=== Stored rows ===
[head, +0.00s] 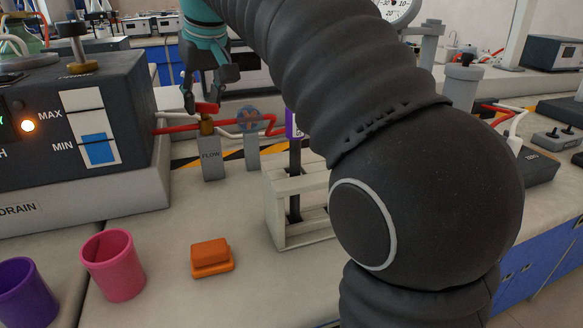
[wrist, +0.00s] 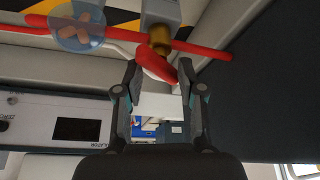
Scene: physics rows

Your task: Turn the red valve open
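The red valve handle (head: 207,108) sits on a brass stem (head: 207,126) on top of a grey post marked FLOW. My gripper (head: 204,102) points down over it, with a finger on each side. In the wrist view the red handle (wrist: 158,66) lies slantwise between the open fingertips of my gripper (wrist: 159,64). The brass stem (wrist: 160,40) shows behind the handle.
A red pipe (head: 180,128) runs by the post, with a round bluish valve wheel (head: 250,119) to the right. A dark tank unit (head: 130,100) stands close on the left.

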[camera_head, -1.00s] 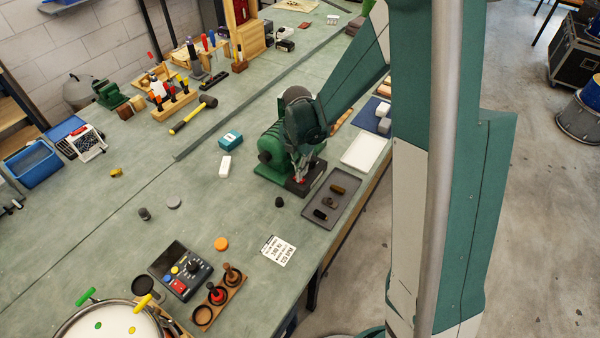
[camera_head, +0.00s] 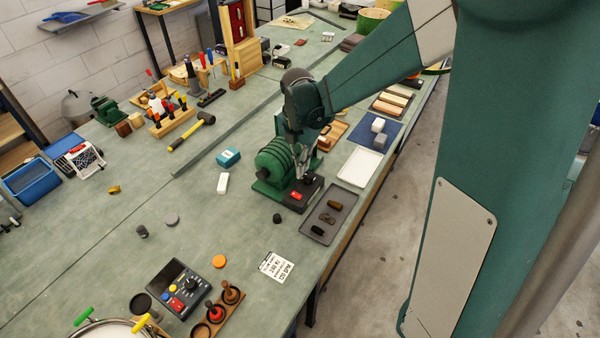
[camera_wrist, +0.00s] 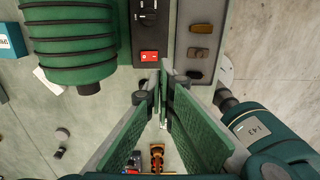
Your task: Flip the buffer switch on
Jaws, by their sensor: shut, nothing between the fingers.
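The green ribbed buffer (camera_head: 276,165) stands on the bench near its right edge, with a black switch box (camera_head: 308,187) at its front. A red rocker switch (camera_head: 296,195) is on that box. It also shows in the wrist view (camera_wrist: 149,56), with white marks; I cannot tell which way it is set. My gripper (camera_wrist: 163,76) is shut and empty, its tips close beside the red switch in the picture. In the head view my gripper (camera_head: 305,176) is just above and behind the switch; I cannot tell whether it touches.
A grey tray (camera_head: 318,231) with small dark parts lies right of the switch box. A white tray (camera_head: 360,168) lies beyond it. A black control box (camera_head: 177,286) with its own red button is at the front left. The bench between is mostly clear.

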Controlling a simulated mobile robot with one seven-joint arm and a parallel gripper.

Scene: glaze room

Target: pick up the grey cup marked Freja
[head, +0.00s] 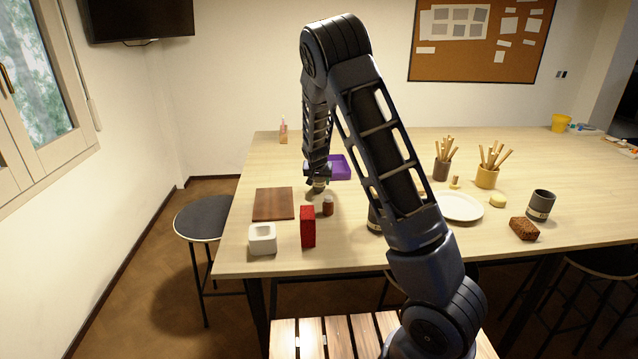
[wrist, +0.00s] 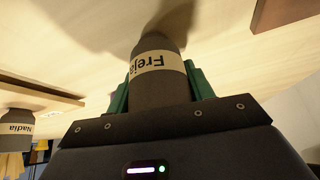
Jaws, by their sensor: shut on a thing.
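The grey cup marked Freja (wrist: 158,62) sits between the green fingers of my gripper (wrist: 160,85) in the wrist view. Its pale label faces the camera, and the fingers are shut on its sides. In the head view my gripper (head: 317,172) is low over the table, beside a purple tray, with a small part of the cup (head: 319,187) showing under it. A shadow lies close to the cup; I cannot tell whether it touches the table. Another grey cup, marked Nadia (wrist: 17,122), stands apart at the left of the wrist view.
A brown board (head: 273,204), a white block-shaped holder (head: 262,239), a red box (head: 308,226) and a small brown jar (head: 328,206) stand near my gripper. The purple tray (head: 341,167) is just behind. A labelled grey cup (head: 540,205) and white plate (head: 460,206) are at right.

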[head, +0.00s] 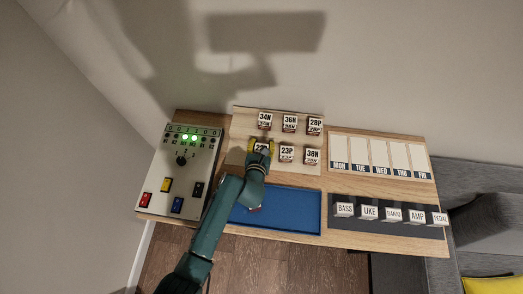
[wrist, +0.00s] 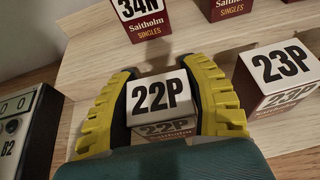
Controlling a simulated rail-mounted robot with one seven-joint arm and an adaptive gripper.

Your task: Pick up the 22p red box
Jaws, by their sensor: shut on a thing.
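The 22P box (wrist: 159,96) has a white top with black print and sits between the two yellow fingers of my gripper (wrist: 162,112) in the wrist view. The fingers are shut on its left and right sides. Its lower front is partly hidden by the green gripper body. In the head view my gripper (head: 260,146) is at the front left of the light wooden board, and it largely covers the box there. I cannot tell whether the box still touches the board.
The 23P box (wrist: 279,78) stands close to the right of my gripper. The 34N box (wrist: 141,16) stands behind. More boxes share the wooden board (head: 236,125). A blue tray (head: 290,210) lies in front, and a switch panel (head: 180,175) stands at left.

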=== Exercise prompt ===
Find each line holding the word "Scene" and copy it.

=== Exercise output ===
Scene: physics rows
Scene: glaze room

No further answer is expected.